---------- DATASET EXTRACT ----------
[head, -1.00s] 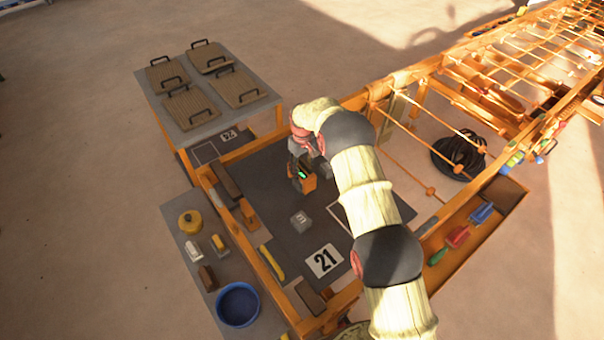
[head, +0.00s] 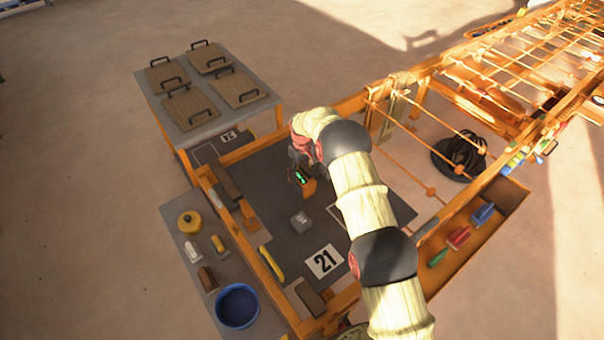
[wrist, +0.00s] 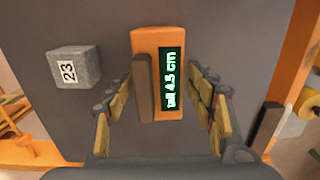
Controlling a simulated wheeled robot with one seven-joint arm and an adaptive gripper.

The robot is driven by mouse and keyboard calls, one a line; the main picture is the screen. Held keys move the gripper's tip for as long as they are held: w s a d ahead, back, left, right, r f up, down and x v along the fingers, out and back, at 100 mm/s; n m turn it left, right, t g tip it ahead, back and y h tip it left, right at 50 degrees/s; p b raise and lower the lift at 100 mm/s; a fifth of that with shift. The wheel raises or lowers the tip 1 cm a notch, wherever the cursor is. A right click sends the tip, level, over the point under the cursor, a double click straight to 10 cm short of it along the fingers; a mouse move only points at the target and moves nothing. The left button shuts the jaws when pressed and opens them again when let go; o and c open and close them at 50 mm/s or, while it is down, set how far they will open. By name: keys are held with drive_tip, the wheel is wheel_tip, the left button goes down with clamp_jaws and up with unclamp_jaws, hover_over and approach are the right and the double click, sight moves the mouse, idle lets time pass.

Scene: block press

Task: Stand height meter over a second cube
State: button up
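The height meter (wrist: 142,42) is an orange block with a dark bar and a dark display whose green text reads "tall 4.5 cm". It also shows in the head view (head: 309,189), partly hidden by my wrist. My gripper (wrist: 161,75) has its yellow-padded fingers along both sides of the meter, with the tips against its edges. A grey cube marked 23 (wrist: 82,69) sits on the dark mat to the left of the meter in the wrist view, apart from it. In the head view this cube (head: 300,222) is below the meter. Whether anything is under the meter is hidden.
Orange rails edge the mat. A side shelf holds a blue bowl (head: 238,305). A table with handled boards (head: 236,87) stands behind. The mat around cube 23 is clear.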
----------
● REQUEST: Skip the pictures, please, and transcribe only the lines from the beginning of the material through the one that contains "Task: Stand height meter over a second cube".

● ANSWER TO THIS PROBLEM:
[head, -1.00s] 
[head, +0.00s] 
[wrist, +0.00s] 
Controlling a simulated wheeled robot with one seven-joint arm and an adaptive gripper.

The robot is driven by mouse and keyboard calls, one a line; the main picture is the screen. Held keys move the gripper's tip for as long as they are held: w s a d ahead, back, left, right, r f up, down and x v along the fingers, out and back, at 100 mm/s; n m turn it left, right, t g tip it ahead, back and y h tip it left, right at 50 degrees/s; p b raise and lower the lift at 100 mm/s; a fifth of that with shift. The wheel raises or lowers the tip 1 cm a notch, wherever the cursor is. A right click sends the tip, level, over the point under the cursor, a double click straight to 10 cm short of it along the fingers; a mouse move only points at the target and moves nothing. The left button shuts the jaws when pressed and opens them again when let go; o and c open and close them at 50 mm/s or, while it is down, set how far they will open. By name: keys are held with drive_tip, the wheel is wheel_tip, the left button goes down with clamp_jaws and up with unclamp_jaws, hover_over and approach are the right and the double click, sight moves the mouse, idle lets time pass.

Scene: block press

Task: Stand height meter over a second cube

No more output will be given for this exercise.